Der Oberste Gerichtshof hat durch die Senatspräsidentin Dr. Kalivoda als Vorsitzende und die Hofrätin und Hofräte Mag. Dr. Wurdinger, Mag. Malesich, MMag. Matzka und Dr. Weber als weitere Richter in der Rechtssache der klagenden Parteien 1. I***** D*****, 2. Dr. A*****D*****, beide vertreten durch Dr. Christian Kleinszig und Dr. Christian Puswald, Rechtsanwälte in St. Veit an der Glan, deren Nebenintervenienten Ing. H***** U*****, vertreten durch Univ.-Prof. Gernot Murko und andere, Rechtsanwälte in Klagenfurt am Wörthersee, gegen die beklagte Partei M***** S*****, vertreten durch Mag. Dr. Stephan Medwed, Rechtsanwalt in Klagenfurt am Wörthersee, wegen 58.745,67 EUR sA, infolge der „außerordentlichen Revision“ der klagenden Parteien gegen das Urteil des Oberlandesgerichts Graz als Berufungsgericht vom , GZ 4 R 28/21a-82, womit das Urteil des Landesgerichts Klagenfurt vom , GZ 28 Cg 77/18m-78, teilweise abgeändert wurde, den

Beschluss

gefasst:

Spruch

Der Akt wird dem Erstgericht zurückgestellt.

Text

Begründung:

[1] Das Erstgericht gab dem auf Gewährleistung/ Schadenersatz gegründeten Begehren auf Zahlung von 58.745,67 EUR sA im Umfang von 33.176,23 EUR sA statt und wies das Mehrbegehren von 25.569,44 EUR ab.
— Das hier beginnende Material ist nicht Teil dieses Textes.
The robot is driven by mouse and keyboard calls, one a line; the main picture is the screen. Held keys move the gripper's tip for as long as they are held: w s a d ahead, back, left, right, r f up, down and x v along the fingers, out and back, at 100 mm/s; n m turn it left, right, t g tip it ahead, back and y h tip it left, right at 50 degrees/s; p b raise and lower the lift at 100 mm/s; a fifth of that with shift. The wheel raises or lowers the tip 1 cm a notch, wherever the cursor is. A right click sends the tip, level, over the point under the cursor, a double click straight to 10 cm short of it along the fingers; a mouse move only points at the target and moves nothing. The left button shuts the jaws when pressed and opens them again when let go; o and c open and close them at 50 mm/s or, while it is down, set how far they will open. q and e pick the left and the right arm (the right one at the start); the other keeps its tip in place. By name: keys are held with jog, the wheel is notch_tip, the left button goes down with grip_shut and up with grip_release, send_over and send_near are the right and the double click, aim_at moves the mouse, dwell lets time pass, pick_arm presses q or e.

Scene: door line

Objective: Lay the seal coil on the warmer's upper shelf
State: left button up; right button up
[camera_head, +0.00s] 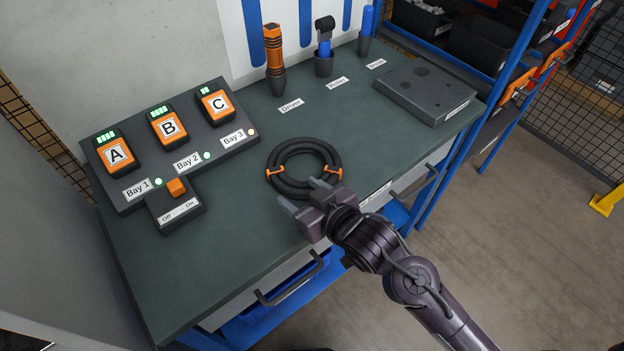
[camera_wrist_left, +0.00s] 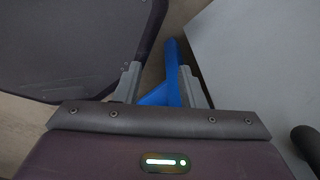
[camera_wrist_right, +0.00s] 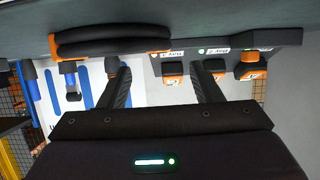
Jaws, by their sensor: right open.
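The seal coil (camera_head: 332,156), a black ring of several turns with orange ties, lies flat on the dark green bench top (camera_head: 235,255). My right gripper (camera_head: 303,197) is open and empty at the coil's near side, its fingers pointing toward the bench's left part. In the right wrist view the coil (camera_wrist_right: 112,44) shows edge-on beyond the left finger, not between the fingers (camera_wrist_right: 158,82). My left gripper (camera_wrist_left: 158,76) is open in its wrist view, with a blue bar (camera_wrist_left: 170,75) showing between the fingers, apparently not gripped. I cannot make out a warmer or its upper shelf.
A charger (camera_head: 218,147) with batteries A, B and C stands at the bench's back left, a switch box (camera_head: 176,213) before it. Tools in holders, including an orange driver (camera_head: 274,50), stand at the back. A flat grey block (camera_head: 425,90) sits at the right end.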

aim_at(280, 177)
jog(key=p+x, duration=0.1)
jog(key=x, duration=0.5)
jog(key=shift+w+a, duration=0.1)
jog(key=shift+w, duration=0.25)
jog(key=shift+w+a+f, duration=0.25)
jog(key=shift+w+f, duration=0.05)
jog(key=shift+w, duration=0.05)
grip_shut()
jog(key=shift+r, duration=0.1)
Das Berufungsgericht gab der gegen die Abweisung des Mehrbegehrens von 25.569,44 EUR gerichteten Berufung der Kläger teilweise Folge. Es änderte das Ersturteil teilweise dahin ab, dass es die Beklagte insgesamt zur Zahlung von 39.612,07 EUR sA verpflichtete. Die Abweisung des Mehrbegehrens von 19.133,60 EUR sA bestätigte es. Die ordentliche Revision ließ es nicht zu.

Rechtliche Beurteilung

[2] Die Kläger erhoben eine „außerordentliche Revision“, die dem Obersten Gerichtshof vom Erstgericht vorgelegt wurde. Die Aktenvorlage an den Obersten Gerichtshof entspricht nicht der Rechtslage.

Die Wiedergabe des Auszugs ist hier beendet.